The return of inter-state strategic competition is shifting our modern warfighting approach. Technologies associated with adversary threats continue to evolve. Advancements exist not only in traditional kinetic weapons like hypersonic missiles, but also in non-kinetic capabilities. Weapons now manoeuvre in and through cyberspace and are able to generate terrestrial effects from space. By recognizing the complexity of our operating environment and leveraging technological advances, we ensure that we stay at least one-step ahead of our adversaries across our full range of capabilities. The ability to present multiple and simultaneous dilemmas to our adversaries will overload their capacity to react and allow us to maintain the initiative.
It all starts with connectivity through a fully networked force. Sensors exists across every domain, but connecting those sensors remains challenging. As we think about existing and developing sensors, we must connect them to form a cohesive, resilient and self-healing collective network. Therefore, it is crucial that we build in multi-domain interoperability from early design with any future capabilities.
We have also made great progress in the field of datalinks that enable us to disseminate and exchange information across domains and services, but significant work remains. Earlier this year, Link 16 became the NATO Minimum Military Requirement. The sharing of information through datalinks will heavily augment situational awareness in future conflicts. As one of our NATO Air Chiefs stated during the JAPCC conference, victory will depend on the strength of our interconnected networks. As datalink capabilities continue to become ‘standard’ across our forces, we must challenge ourselves to use them in daily training. Persistent datalink use will set the foundation for follow-on networked solutions. We cannot rely only on what we have today. Rather, we must strive to have state-of-the-art datalink networks in the future that will enable 5th generation systems, improve sensor fusion and allow us to harness big data.
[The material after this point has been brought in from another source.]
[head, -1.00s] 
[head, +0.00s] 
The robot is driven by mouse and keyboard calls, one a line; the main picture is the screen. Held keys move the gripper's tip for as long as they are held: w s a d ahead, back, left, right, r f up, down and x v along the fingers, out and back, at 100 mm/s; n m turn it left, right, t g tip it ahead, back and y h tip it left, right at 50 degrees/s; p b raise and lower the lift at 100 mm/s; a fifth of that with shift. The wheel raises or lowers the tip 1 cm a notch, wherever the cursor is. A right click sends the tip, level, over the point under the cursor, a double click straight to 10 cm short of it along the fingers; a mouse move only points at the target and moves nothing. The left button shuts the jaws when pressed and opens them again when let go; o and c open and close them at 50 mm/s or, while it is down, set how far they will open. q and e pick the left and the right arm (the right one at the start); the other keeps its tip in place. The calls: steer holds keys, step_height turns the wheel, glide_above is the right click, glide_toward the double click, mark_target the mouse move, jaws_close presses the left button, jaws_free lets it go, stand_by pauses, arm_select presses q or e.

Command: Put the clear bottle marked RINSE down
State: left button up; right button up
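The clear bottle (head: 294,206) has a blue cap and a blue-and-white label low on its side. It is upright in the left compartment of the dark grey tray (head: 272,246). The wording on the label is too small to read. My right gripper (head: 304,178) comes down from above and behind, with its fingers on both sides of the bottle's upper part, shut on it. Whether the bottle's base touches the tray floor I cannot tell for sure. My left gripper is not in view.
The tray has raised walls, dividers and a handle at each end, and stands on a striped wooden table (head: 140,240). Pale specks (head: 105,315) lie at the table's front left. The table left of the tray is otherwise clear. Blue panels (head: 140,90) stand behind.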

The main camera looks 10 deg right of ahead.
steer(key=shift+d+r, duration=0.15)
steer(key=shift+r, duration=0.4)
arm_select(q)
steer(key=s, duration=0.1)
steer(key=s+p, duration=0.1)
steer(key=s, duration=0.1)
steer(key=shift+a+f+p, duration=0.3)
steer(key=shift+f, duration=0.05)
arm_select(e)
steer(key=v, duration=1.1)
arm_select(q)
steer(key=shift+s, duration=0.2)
However, network connectivity is only the first step. We have to ensure we fuse the information collected by our network of sensors in ways that facilitate rapid sharing. This agility will lead to faster decision-making, eventually pairing the appropriate effect (whether kinetic or non-kinetic) with the right target. We must do this through agile software development that leverages Artificial Intelligence and automation. To make this happen we need to develop capabilities fast, and I mean in the next couple of years, as waiting for 2040 is too late. We need to embrace our industry partners and have an incremental and modular approach. We must develop new tools faster than our traditional military processes permit, in order to sustain the speed of relevance. Tomorrow’s joint leaders need to understand all domains sufficiently to be able to optimize the capabilities we develop and bring them to bear in the most effective and efficient manner. This will include transitioning from humans ‘in-the-loop’ to humans ‘on-the-loop’. Tomorrow’s leaders have to maximize emerging technologies while managing operational risks and the moral and ethical challenges of automation.
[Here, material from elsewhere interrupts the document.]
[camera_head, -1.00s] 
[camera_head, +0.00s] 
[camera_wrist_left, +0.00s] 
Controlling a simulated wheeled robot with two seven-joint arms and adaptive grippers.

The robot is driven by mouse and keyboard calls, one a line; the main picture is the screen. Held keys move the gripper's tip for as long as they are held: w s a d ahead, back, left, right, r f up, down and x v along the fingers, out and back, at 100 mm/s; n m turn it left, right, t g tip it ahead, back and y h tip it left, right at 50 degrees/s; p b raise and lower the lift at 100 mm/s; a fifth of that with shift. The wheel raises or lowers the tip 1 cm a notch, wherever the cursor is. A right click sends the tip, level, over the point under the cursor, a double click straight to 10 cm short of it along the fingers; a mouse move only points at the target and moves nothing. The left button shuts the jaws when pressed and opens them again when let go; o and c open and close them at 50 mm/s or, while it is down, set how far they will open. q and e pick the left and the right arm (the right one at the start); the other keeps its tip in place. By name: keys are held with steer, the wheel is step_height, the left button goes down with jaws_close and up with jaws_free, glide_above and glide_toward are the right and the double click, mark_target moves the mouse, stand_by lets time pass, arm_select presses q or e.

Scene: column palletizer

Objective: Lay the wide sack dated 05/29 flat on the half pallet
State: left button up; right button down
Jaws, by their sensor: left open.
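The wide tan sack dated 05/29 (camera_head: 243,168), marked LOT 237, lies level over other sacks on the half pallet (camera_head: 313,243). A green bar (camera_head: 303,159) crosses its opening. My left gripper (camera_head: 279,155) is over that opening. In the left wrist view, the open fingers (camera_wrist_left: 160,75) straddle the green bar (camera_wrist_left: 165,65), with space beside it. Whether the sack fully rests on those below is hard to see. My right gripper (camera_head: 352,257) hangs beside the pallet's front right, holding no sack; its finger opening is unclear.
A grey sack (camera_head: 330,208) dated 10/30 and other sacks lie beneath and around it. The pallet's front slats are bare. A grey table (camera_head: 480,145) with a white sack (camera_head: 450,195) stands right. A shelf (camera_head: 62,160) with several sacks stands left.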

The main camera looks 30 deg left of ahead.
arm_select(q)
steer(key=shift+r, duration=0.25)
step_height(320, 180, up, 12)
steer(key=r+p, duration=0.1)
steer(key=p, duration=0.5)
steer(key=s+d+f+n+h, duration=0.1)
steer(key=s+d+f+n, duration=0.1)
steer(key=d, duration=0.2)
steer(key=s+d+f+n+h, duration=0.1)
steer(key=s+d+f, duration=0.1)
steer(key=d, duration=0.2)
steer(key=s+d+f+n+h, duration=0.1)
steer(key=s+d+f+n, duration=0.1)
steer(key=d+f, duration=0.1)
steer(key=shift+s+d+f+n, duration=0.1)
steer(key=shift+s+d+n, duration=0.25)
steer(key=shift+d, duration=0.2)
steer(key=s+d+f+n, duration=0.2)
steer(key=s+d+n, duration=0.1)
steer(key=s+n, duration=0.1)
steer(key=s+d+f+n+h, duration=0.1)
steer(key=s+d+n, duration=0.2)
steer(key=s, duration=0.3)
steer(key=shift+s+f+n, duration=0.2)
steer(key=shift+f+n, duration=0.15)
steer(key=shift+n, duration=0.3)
Connected networks, informed decision-making and the ability to respond at speed are all critical capabilities as we seek to leverage existing and emerging technologies in support of NATO Air & Space Power. I am excited to explore new possibilities and technologies with the knowledge that this exploration will occasionally mean failing … and that has to be okay. I offer to you that the importance of continuing to challenge our assumptions is instrumental to our ability to maintain momentum. We must always foster a culture of innovation. We need to listen to our younger contributors, the junior officers and enlisted men and women closest to the fight. They are going to bring forward the great ideas that we, senior leaders, cannot afford to ignore if we want to remain relevant.
We must evolve our alliance into the connected, Multi-Domain fighting force that future conflicts require. We need to be agile and act at the necessary speed to maintain our advantage and our freedom of action. I have great confidence that amongst our nations and partners, people are going to figure out the best way forward. It is not going to be easy. I look forward to working with you to bring these future possibilities into operational reality, with the requisite training and exercises to enable mission success.
Finally yet very importantly, I would like to recognize that the challenges mentioned above are less daunting because of the quality of people serving in both the NATO Command Structure and the supporting organizations like the JAPCC and other COEs. The personnel investment in these organizations yields fantastic synergy. This helps us transform NATO Air and Space capabilities into the future force we need to ensure we continue to deter our adversaries and defend NATO’s territory. Keep up the great work and let’s get after it!
General Jeffrey L. Harrigian
is the Commander, US Air Forces in Europe; Commander, US Air Forces Africa; Commander, Allied Air Command, headquartered at Ramstein Air Base, Germany; and Director, Joint Air Power Competence Centre, Kalkar, Germany. He is responsible for the air and missile defence of 29 NATO alliance member nations and commands US airpower across more than 19 million square miles in an area that includes 104 countries in Europe, Africa, Asia and the Middle East and the Arctic, Atlantic and Indian Oceans.
General Harrigian has served in a variety of flying and staff assignments, including Deputy Director for Strategy, Plans and Assessments, US Forces-Iraq, in support of Operation Iraqi Freedom and as Chief of the Joint Exercise Division at NATO’s Joint Warfare Center, Stavanger, Norway. He has flown combat missions in support of operations Just Cause and Desert Storm. He also served as the Commander, US Air Forces Central Command, Combined Force Air Component Commander US Central Command, Southwest Asia.
General Harrigian was commissioned in 1985 from the US Air Force Academy and is a command pilot with more than 4,100 hours in the F-22, F-15C, A/OA-37 and MQ-1 aircraft.